- **TASK INPUTS**
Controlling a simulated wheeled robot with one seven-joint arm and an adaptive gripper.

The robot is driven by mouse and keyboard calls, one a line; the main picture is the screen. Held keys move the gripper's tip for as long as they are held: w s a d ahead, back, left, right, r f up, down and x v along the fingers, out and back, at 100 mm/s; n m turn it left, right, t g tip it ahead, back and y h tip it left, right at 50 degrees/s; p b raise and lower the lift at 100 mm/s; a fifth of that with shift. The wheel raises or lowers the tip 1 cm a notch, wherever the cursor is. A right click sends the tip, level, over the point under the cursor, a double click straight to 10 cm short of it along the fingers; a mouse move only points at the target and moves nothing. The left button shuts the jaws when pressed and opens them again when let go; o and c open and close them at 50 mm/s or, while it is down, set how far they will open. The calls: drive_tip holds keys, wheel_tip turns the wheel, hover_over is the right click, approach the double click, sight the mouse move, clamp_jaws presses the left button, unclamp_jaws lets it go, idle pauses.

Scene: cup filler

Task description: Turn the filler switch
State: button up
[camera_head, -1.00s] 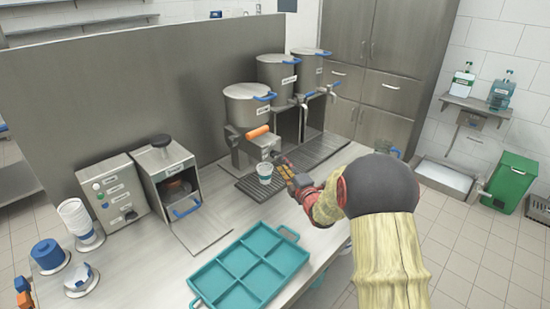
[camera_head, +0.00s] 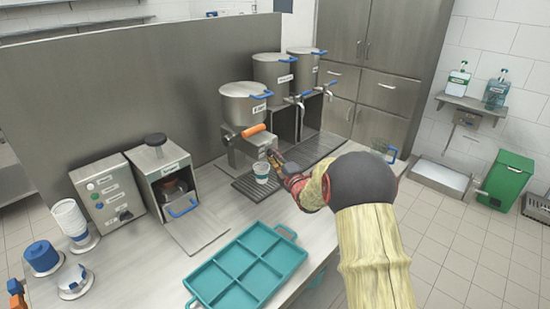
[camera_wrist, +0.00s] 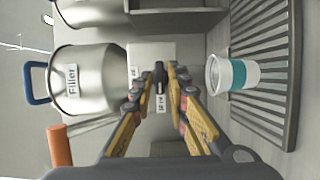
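The filler (camera_head: 245,108) is a steel pot with a blue-handled lid on a grey body with an orange handle (camera_head: 254,131). In the wrist view the filler pot (camera_wrist: 90,80) is at the left. A small dark switch (camera_wrist: 160,76) shows on the filler's body, between my fingertips in the picture. My gripper (camera_wrist: 159,88) is open, its yellow-and-black fingers to either side of the switch; contact cannot be told. In the head view my gripper (camera_head: 277,160) is close to the filler's front. A white cup with a teal band (camera_head: 261,172) stands on the drip grate below, near my gripper.
The slotted drip grate (camera_wrist: 272,110) lies around the cup. Two more pots (camera_head: 273,70) stand behind. A teal divided tray (camera_head: 212,278) lies in front, with a grinder-like machine (camera_head: 160,165) and a button box (camera_head: 105,190) to the left.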

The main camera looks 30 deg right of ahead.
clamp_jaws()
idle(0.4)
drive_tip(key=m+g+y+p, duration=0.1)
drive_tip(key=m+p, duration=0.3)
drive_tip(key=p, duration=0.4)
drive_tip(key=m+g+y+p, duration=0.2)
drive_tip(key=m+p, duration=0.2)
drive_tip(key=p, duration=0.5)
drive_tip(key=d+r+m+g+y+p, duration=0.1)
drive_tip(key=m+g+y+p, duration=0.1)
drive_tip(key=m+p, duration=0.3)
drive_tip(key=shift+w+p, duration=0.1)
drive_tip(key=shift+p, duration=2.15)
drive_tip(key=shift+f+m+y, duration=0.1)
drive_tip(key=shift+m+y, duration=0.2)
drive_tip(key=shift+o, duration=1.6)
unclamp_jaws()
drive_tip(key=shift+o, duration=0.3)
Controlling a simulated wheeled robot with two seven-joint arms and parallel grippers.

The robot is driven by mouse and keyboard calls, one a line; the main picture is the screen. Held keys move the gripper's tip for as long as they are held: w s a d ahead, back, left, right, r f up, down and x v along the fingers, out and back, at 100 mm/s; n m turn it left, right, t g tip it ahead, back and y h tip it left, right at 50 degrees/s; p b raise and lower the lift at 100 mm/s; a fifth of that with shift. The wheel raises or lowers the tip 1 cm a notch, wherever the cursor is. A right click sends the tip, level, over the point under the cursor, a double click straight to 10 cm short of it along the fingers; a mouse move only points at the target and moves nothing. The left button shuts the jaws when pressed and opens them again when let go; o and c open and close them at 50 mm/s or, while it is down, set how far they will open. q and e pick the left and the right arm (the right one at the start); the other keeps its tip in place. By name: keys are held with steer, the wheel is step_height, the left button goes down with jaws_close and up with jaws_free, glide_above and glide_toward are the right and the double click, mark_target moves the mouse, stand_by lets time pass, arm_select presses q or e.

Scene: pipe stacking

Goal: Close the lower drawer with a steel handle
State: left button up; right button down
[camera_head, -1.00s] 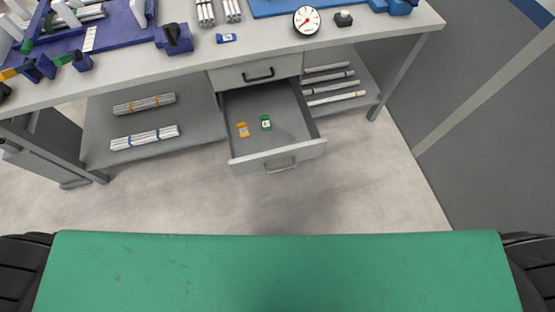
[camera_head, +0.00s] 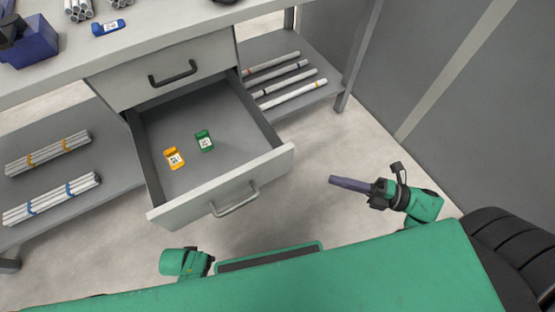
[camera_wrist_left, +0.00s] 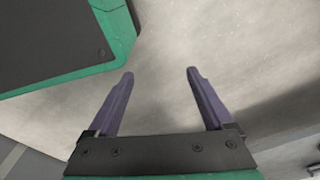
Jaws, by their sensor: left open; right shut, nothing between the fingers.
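The lower drawer (camera_head: 219,187) stands pulled out from under the workbench in the head view. Its steel handle (camera_head: 235,200) is a curved bar on the front panel. An orange tag (camera_head: 174,158) and a green tag (camera_head: 204,141) lie on its floor. My right gripper (camera_head: 338,181) is shut and empty, over the floor to the right of the drawer front and apart from it. My left gripper (camera_wrist_left: 158,75) is open and empty above bare floor in the left wrist view. In the head view its fingers are hidden; only a green arm part shows below the drawer.
The shut upper drawer (camera_head: 165,71) has a black handle (camera_head: 174,73). Pipe bundles (camera_head: 50,200) lie on the left lower shelf and several pipes (camera_head: 285,78) on the right one. A table leg (camera_head: 360,50) stands right. The floor in front of the drawer is clear.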

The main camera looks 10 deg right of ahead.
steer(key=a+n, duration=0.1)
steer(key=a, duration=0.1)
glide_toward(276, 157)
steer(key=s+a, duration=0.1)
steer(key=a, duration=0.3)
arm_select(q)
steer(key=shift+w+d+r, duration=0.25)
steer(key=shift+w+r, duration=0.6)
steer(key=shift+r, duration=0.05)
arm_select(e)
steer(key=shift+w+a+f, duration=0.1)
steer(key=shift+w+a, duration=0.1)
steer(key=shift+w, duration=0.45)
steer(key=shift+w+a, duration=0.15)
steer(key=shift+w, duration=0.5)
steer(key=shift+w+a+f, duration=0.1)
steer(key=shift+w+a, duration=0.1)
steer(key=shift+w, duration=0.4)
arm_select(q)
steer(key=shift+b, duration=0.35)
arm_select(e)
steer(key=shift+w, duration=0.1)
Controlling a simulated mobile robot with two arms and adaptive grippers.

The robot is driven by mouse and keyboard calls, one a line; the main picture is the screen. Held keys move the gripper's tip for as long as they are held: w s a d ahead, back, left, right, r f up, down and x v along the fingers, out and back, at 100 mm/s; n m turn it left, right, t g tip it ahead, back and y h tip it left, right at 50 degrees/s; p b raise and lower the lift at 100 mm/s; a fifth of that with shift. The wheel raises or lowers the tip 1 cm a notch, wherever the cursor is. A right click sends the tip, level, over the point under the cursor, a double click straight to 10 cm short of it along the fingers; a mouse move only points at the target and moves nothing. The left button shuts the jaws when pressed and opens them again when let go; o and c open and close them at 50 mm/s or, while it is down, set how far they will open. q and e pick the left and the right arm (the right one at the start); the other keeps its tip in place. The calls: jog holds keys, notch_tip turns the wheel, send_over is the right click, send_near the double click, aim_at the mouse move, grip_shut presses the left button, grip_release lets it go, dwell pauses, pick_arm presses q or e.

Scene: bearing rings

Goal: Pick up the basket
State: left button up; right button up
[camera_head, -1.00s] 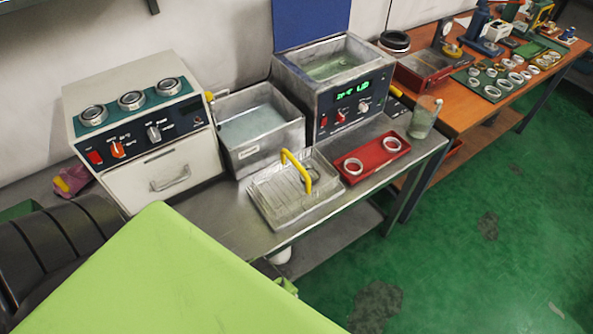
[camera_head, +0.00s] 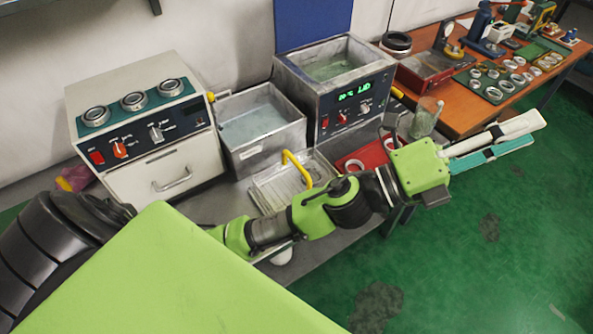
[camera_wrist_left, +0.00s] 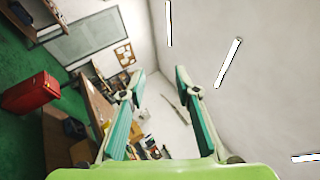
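The basket (camera_head: 278,188) is a shallow wire tray with an upright yellow handle (camera_head: 296,168). It stands on the steel bench (camera_head: 232,199) in the head view, its front right part hidden behind my left arm. My left gripper (camera_head: 535,131) is to the right of the basket, well apart from it, above the green floor. Its two fingers also show spread with nothing between them in the left wrist view (camera_wrist_left: 158,90). My right gripper is not in view.
Behind the basket stand a water-filled metal tank (camera_head: 262,150) and a bath with a green display (camera_head: 345,97). A white oven (camera_head: 150,170) is to the left. A red tray (camera_head: 350,163) and a glass beaker (camera_head: 424,120) stand to the right.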

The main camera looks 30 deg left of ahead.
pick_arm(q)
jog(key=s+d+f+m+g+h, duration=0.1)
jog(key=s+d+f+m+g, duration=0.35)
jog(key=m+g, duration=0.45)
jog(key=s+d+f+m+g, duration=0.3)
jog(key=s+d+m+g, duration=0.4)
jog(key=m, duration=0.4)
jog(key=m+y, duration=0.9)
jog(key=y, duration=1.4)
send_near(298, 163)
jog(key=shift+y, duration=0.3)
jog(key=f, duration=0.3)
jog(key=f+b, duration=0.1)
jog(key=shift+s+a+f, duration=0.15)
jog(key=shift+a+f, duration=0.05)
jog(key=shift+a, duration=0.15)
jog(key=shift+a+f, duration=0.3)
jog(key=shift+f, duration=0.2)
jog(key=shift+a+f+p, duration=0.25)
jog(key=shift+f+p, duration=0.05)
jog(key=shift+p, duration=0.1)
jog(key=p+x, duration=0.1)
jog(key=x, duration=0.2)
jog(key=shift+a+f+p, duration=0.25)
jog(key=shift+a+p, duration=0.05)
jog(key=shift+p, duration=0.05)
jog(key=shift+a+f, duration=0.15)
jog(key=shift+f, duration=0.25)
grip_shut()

- **SET EXERCISE**
Starting at the line that contains "Scene: pipe stacking" and ending at the line that contains "Controlling a simulated mobile", give the lines again exactly. Do not include the pictures.

- **ANSWER TO THE TASK**
Scene: pipe stacking

Goal: Close the lower drawer with a steel handle
State: left button up; right button down
[camera_head, -1.00s] 
[camera_head, +0.00s] 
[camera_wrist_left, +0.00s] 
Jaws, by their sensor: left open; right shut, nothing between the fingers.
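The lower drawer (camera_head: 219,187) stands pulled out from under the workbench in the head view. Its steel handle (camera_head: 235,200) is a curved bar on the front panel. An orange tag (camera_head: 174,158) and a green tag (camera_head: 204,141) lie on its floor. My right gripper (camera_head: 338,181) is shut and empty, over the floor to the right of the drawer front and apart from it. My left gripper (camera_wrist_left: 158,75) is open and empty above bare floor in the left wrist view. In the head view its fingers are hidden; only a green arm part shows below the drawer.
The shut upper drawer (camera_head: 165,71) has a black handle (camera_head: 174,73). Pipe bundles (camera_head: 50,200) lie on the left lower shelf and several pipes (camera_head: 285,78) on the right one. A table leg (camera_head: 360,50) stands right. The floor in front of the drawer is clear.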

The main camera looks 10 deg right of ahead.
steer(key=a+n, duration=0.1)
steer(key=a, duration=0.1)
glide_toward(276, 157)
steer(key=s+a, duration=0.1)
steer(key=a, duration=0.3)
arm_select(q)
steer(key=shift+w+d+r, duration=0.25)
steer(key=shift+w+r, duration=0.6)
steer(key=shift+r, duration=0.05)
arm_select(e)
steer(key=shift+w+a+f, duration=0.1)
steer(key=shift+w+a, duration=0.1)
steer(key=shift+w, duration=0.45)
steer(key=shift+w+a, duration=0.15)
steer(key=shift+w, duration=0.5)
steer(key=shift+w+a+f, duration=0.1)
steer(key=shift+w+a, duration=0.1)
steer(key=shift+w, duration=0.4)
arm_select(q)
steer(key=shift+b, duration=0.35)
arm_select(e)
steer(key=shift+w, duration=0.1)
Controlling a simulated mobile robot with two arms and adaptive grippers.

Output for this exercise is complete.